Like people, vegetable plants need certain nutrients to grow and thrive. The big three are nitrogen, potassium and phosphorus. There are, of course, other nutrients needs like calcium and magnesium that help plants.

Most commercial fertilizers have some mix of the big three, plus other micronutrients. We have a small garden, so I’m always unsure of the proper amount to add even with directions provided. Also, it’s much easier (and makes me more comfortable) adding natural ingredients to our garden and not relying on mixes.

There are plenty of things you can add to help give the soil a boost and most are probably on hand. While I’m sure there is some scientific formula to figure out exactly how much of each nutrient these add to the soil, we’re focused on the primary one these contribute.

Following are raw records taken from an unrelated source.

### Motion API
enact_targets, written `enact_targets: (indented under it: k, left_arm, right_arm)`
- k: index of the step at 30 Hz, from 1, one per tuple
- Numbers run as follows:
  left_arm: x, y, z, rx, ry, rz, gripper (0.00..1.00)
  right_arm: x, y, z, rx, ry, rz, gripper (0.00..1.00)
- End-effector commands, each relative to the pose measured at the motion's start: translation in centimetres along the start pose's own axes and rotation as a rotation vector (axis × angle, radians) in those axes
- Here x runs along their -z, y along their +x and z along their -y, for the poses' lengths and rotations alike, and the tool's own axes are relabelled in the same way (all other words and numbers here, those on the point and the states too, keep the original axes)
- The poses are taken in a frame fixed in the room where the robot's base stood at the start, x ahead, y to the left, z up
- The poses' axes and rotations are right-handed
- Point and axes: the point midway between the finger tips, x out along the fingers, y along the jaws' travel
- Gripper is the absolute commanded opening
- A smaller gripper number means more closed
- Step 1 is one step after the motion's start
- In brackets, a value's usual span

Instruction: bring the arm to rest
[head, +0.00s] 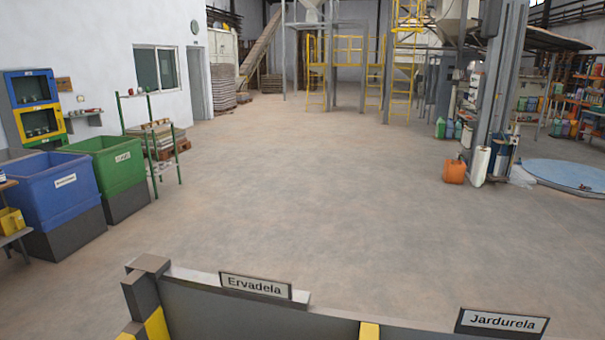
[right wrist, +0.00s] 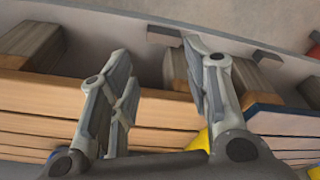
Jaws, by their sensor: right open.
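My right gripper (right wrist: 160,95) shows in the right wrist view, with its two grey fingers spread apart and nothing between them. It hangs over a structure of light wooden slats (right wrist: 45,98) with a grey wall (right wrist: 140,32) behind. Whether the fingers touch anything below cannot be told. Neither gripper shows in the head view, and my left gripper is out of sight.
In the head view a low grey barrier (head: 250,315) with signs "Ervadela" (head: 255,287) and "Jardurela" (head: 502,321) stands close in front. A blue bin (head: 60,205) and a green bin (head: 115,165) stand left, an orange canister (head: 454,171) right. The middle floor is clear.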

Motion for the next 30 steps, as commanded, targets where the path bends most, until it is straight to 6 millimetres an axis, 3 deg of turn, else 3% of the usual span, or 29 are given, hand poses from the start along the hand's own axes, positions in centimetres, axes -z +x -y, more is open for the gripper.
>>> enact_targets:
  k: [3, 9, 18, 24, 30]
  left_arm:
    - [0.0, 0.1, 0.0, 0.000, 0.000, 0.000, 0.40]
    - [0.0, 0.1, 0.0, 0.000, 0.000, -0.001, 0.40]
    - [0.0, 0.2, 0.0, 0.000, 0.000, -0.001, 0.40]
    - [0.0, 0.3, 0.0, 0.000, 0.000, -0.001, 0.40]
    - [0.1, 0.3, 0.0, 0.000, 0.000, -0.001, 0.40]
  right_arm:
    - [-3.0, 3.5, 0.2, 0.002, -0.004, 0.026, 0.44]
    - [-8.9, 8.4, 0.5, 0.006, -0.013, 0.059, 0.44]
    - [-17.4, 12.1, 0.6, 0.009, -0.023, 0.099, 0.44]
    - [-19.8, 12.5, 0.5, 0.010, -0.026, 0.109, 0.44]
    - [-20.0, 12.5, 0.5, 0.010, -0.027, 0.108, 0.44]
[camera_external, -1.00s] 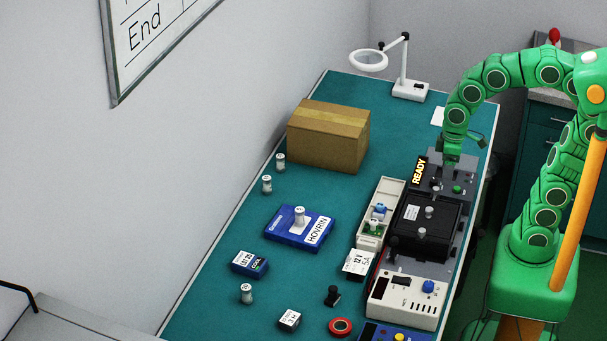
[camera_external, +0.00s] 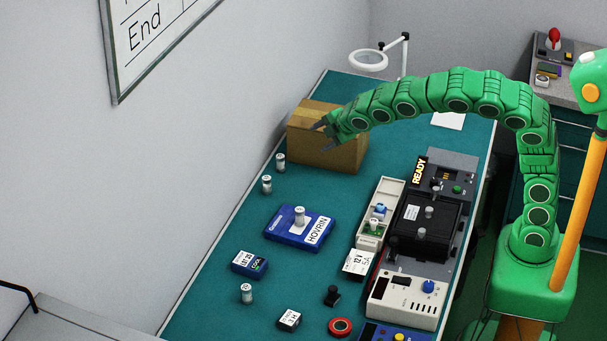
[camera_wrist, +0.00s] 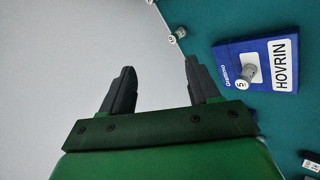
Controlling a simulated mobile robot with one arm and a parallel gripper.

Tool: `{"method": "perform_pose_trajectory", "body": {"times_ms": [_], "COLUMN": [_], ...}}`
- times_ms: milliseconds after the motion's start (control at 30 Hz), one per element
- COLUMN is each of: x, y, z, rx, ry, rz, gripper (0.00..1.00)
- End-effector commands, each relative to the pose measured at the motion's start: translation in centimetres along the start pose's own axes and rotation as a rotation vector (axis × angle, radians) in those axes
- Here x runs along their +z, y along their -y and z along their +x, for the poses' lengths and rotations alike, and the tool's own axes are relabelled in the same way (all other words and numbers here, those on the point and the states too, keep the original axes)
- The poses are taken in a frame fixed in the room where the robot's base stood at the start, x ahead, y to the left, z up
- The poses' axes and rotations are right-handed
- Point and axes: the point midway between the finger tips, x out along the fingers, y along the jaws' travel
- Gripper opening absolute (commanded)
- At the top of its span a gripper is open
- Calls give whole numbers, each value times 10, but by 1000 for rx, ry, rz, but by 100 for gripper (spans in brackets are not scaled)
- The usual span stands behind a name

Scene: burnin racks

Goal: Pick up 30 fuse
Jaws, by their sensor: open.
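Several small pale cylindrical fuses stand about, and I cannot read a 30 on any of them. One fuse (camera_external: 280,161) stands near the wall-side table edge, with another fuse (camera_external: 266,184) just in front of it. A third fuse (camera_external: 299,216) stands on the blue HOVRIN box (camera_external: 285,232); it also shows in the wrist view (camera_wrist: 248,75). Another fuse (camera_external: 246,293) stands nearer the front. My gripper (camera_external: 321,137) is open and empty, in front of the cardboard box in the picture. In the wrist view its fingers (camera_wrist: 160,68) are apart, over the wall and table edge.
The cardboard box (camera_external: 348,155) stands at the wall side. A black socket block (camera_external: 405,240) with two pale cylinders, a beige tray (camera_external: 392,190) and the READY panel (camera_external: 465,165) line the right side. A magnifier lamp (camera_external: 368,60) stands behind.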

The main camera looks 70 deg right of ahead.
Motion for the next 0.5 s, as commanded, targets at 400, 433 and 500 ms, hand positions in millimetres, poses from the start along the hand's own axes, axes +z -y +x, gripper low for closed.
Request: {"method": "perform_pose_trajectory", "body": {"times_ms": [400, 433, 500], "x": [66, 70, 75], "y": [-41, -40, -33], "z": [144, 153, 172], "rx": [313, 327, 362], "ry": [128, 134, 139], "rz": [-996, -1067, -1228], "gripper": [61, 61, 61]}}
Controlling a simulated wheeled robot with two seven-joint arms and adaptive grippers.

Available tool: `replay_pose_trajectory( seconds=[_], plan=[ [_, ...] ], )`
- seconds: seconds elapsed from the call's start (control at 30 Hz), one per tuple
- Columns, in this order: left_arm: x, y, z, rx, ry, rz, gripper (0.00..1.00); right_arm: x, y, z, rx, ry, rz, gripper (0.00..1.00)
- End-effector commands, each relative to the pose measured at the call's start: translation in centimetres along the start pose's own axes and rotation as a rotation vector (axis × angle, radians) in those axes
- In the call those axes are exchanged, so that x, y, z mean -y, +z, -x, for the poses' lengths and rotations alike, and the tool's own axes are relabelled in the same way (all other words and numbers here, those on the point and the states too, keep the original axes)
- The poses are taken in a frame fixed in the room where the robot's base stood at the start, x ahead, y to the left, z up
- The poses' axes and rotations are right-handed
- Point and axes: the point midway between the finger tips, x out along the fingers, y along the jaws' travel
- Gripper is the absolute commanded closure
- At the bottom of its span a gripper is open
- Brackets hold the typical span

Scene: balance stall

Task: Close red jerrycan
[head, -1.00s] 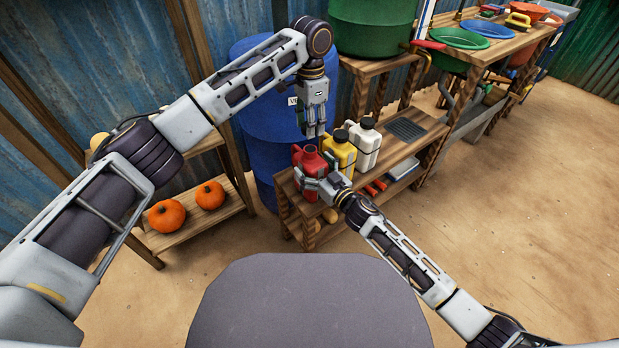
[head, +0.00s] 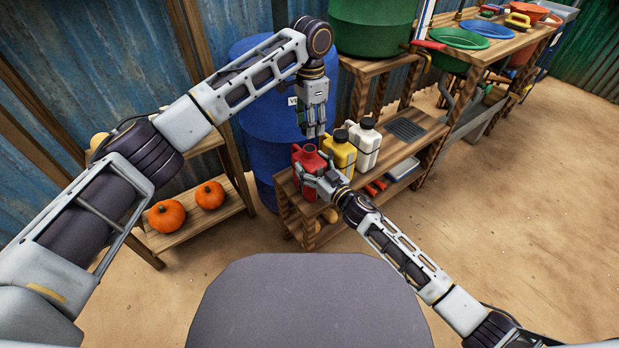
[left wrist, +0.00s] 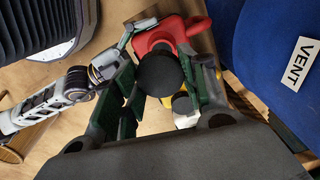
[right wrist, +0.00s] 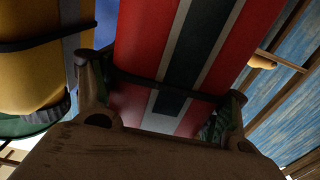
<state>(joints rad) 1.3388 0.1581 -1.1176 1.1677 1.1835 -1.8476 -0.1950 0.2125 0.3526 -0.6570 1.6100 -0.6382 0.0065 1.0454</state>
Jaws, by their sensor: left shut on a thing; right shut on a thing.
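The red jerrycan (head: 306,159) stands at the left end of the low wooden shelf, beside the yellow jerrycan (head: 341,152). My right gripper (head: 318,180) is shut on the red jerrycan's body; in the right wrist view its fingers flank the striped red side (right wrist: 150,40). My left gripper (head: 314,132) points down just above the red jerrycan. In the left wrist view it is shut on a round black cap (left wrist: 160,74), with the red jerrycan's top and handle (left wrist: 172,32) beyond. The cap hides the mouth there, so I cannot tell whether they touch.
A white jerrycan (head: 366,143) with a dark cap stands right of the yellow one. A blue barrel (head: 262,110) is close behind on the left. A green tank (head: 373,25) stands above at the back. Pumpkins (head: 166,216) sit on a rack at left. The floor at right is clear.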

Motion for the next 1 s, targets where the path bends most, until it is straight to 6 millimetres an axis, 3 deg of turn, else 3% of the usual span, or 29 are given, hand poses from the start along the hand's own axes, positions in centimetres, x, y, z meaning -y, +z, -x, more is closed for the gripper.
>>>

  • Nitrogen. This is a big need for almost everything and too much can be just as dangerous. We mostly use coffee grounds because they won’t add too much to the soil, and it’s easy to adjust. They stay separate from compost stuff anyway because it makes the container a soggy mess.
  • Potassium. Bananas are a great source of potassium for humans, and the peels can be just as effective for plants. We just cut up the peel and bury it a couple inches under the soil. As it decomposes, the peel will add this nutrient.
  • Phosphorous. So this isn’t really a natural additive, but matches supposedly work well. My mom told me my grandpa, who always had an amazing and productive garden, would put matches in each planting hole for his peppers. Don’t use the wooden matches, they have to be the cardboard sticks in a small matchbook. We forgot to put these in the pepper holes, so I buried a few next to all our pepper plants.
  • Calcium. We had a really big issue with blossom end rot on our tomatoes last year, and I later learned a lot of this could be attributed to calcium deficiency. One of the easiest ways to correct this is with eggshells. We rinse out the shells and let them dry in the sun. When they’re ready (or when we need them), they’re laid on newspapers and crushed, usually by stepping on them. Then, the powder is sprinkled around each tomato plant.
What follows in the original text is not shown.